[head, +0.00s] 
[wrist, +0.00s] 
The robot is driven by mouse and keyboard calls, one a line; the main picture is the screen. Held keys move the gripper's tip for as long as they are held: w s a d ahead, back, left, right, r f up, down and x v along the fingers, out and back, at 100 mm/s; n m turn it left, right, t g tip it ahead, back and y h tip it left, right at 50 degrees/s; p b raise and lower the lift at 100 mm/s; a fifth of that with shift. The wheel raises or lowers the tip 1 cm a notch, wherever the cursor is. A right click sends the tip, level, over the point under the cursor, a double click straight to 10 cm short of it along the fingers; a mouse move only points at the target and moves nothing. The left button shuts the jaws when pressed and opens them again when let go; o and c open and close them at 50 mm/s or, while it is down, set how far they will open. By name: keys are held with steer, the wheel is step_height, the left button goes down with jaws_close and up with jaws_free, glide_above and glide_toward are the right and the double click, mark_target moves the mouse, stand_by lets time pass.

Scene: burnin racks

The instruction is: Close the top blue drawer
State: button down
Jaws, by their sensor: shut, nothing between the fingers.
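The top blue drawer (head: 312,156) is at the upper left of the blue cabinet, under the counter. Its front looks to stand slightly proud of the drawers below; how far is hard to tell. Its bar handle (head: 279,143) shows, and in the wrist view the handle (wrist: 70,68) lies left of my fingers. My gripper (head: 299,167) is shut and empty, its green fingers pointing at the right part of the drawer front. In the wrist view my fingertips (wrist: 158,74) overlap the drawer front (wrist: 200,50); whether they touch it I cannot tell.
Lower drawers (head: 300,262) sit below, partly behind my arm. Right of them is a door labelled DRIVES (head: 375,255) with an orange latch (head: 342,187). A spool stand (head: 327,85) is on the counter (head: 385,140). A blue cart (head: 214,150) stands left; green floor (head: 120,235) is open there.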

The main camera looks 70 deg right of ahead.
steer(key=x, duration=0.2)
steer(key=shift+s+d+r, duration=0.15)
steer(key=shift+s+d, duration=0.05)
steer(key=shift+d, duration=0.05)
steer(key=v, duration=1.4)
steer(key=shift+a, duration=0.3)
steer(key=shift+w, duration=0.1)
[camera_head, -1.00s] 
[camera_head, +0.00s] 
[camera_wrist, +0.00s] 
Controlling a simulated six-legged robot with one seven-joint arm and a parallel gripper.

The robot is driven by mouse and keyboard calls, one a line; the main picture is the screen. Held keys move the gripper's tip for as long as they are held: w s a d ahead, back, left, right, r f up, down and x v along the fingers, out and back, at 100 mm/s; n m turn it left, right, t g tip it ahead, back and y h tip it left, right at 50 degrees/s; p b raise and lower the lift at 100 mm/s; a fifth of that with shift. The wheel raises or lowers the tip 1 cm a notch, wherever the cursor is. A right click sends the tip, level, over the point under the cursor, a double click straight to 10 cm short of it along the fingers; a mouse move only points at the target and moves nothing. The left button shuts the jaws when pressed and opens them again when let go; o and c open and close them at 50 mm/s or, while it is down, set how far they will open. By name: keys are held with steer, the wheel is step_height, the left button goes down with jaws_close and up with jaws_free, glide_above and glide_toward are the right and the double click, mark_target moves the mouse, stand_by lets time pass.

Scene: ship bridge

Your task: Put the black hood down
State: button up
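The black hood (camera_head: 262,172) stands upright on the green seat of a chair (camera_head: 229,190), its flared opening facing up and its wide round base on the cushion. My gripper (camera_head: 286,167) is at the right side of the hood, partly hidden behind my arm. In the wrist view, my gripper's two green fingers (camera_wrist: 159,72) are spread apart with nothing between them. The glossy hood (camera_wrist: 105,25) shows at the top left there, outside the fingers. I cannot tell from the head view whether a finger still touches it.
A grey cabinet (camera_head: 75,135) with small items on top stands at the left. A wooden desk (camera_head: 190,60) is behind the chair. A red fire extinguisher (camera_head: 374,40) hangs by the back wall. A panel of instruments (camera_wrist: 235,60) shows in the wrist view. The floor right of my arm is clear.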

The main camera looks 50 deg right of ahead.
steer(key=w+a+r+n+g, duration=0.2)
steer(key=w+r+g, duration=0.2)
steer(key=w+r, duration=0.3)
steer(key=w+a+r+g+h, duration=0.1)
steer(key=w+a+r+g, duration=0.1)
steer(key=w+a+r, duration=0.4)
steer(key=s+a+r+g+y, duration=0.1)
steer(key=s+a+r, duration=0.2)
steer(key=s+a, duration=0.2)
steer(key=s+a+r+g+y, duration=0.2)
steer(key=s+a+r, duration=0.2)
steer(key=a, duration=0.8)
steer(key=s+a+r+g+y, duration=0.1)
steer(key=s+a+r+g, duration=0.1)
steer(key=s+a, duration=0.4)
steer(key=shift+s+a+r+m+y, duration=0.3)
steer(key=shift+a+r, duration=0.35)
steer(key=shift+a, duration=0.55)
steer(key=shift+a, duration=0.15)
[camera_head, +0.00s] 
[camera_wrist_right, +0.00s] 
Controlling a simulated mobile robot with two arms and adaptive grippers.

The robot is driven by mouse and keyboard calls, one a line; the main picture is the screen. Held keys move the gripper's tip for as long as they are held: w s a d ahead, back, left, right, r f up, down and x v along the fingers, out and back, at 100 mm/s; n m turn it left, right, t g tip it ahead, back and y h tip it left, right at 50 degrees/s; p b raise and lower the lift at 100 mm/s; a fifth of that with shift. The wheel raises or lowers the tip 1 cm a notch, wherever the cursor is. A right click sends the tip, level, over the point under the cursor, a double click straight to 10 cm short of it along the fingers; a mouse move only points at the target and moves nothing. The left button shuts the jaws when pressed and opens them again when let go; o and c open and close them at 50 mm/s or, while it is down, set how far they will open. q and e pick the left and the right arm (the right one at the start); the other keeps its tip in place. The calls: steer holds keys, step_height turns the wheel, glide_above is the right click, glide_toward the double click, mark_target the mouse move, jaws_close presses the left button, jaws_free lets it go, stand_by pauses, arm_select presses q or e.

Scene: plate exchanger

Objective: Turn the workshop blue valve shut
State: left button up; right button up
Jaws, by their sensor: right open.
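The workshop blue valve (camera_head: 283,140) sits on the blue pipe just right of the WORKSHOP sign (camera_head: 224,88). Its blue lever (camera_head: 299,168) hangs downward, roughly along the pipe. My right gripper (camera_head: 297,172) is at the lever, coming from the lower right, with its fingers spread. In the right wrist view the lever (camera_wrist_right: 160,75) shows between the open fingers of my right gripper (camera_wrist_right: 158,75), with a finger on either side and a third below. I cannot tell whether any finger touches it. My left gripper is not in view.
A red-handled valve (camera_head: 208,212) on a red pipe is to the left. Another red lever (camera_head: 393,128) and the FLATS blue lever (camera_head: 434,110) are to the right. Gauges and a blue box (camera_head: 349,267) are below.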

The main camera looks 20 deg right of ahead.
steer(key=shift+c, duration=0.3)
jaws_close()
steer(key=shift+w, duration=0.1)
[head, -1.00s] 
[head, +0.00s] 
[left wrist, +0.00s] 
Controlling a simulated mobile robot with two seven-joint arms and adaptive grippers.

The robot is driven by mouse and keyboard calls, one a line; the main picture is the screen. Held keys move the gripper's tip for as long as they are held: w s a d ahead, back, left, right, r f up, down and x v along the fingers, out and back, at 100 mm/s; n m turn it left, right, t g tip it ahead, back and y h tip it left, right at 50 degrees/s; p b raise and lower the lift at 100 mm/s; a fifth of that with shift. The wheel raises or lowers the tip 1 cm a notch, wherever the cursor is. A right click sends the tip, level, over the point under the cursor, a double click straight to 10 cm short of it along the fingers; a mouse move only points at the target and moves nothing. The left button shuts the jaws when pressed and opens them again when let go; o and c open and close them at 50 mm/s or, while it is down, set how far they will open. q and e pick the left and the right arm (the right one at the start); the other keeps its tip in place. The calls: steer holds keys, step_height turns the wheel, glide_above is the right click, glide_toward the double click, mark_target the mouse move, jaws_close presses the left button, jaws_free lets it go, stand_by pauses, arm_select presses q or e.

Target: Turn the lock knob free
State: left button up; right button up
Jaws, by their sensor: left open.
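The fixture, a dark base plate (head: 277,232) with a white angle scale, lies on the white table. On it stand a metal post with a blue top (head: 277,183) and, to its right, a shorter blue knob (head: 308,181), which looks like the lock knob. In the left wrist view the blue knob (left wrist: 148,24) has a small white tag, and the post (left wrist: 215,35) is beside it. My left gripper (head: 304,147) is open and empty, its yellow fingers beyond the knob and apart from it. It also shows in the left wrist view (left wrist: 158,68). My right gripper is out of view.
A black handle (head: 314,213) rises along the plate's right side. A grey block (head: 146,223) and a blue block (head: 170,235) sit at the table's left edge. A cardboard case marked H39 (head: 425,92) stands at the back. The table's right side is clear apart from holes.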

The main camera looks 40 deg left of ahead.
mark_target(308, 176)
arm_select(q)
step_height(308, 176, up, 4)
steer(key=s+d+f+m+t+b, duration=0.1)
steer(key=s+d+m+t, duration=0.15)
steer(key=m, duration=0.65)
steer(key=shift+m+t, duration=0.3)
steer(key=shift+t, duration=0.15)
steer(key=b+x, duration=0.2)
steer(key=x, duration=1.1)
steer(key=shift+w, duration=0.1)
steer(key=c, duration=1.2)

● ● ●

* AIM: Of the lines above, retype only those from the line containing "Controlling a simulated mobile robot with two arms" through the line containing "Scene: plate exchanger", including both, exactly.

* RESULT FOR THIS EXERCISE:
Controlling a simulated mobile robot with two arms and adaptive grippers.

The robot is driven by mouse and keyboard calls, one a line; the main picture is the screen. Held keys move the gripper's tip for as long as they are held: w s a d ahead, back, left, right, r f up, down and x v along the fingers, out and back, at 100 mm/s; n m turn it left, right, t g tip it ahead, back and y h tip it left, right at 50 degrees/s; p b raise and lower the lift at 100 mm/s; a fifth of that with shift. The wheel raises or lowers the tip 1 cm a notch, wherever the cursor is. A right click sends the tip, level, over the point under the cursor, a double click straight to 10 cm short of it along the fingers; a mouse move only points at the target and moves nothing. The left button shuts the jaws when pressed and opens them again when let go; o and c open and close them at 50 mm/s or, while it is down, set how far they will open. q and e pick the left and the right arm (the right one at the start); the other keeps its tip in place. The calls: steer holds keys, step_height turns the wheel, glide_above is the right click, glide_toward the double click, mark_target the mouse move, jaws_close presses the left button, jaws_free lets it go, stand_by pauses, arm_select presses q or e.

Scene: plate exchanger

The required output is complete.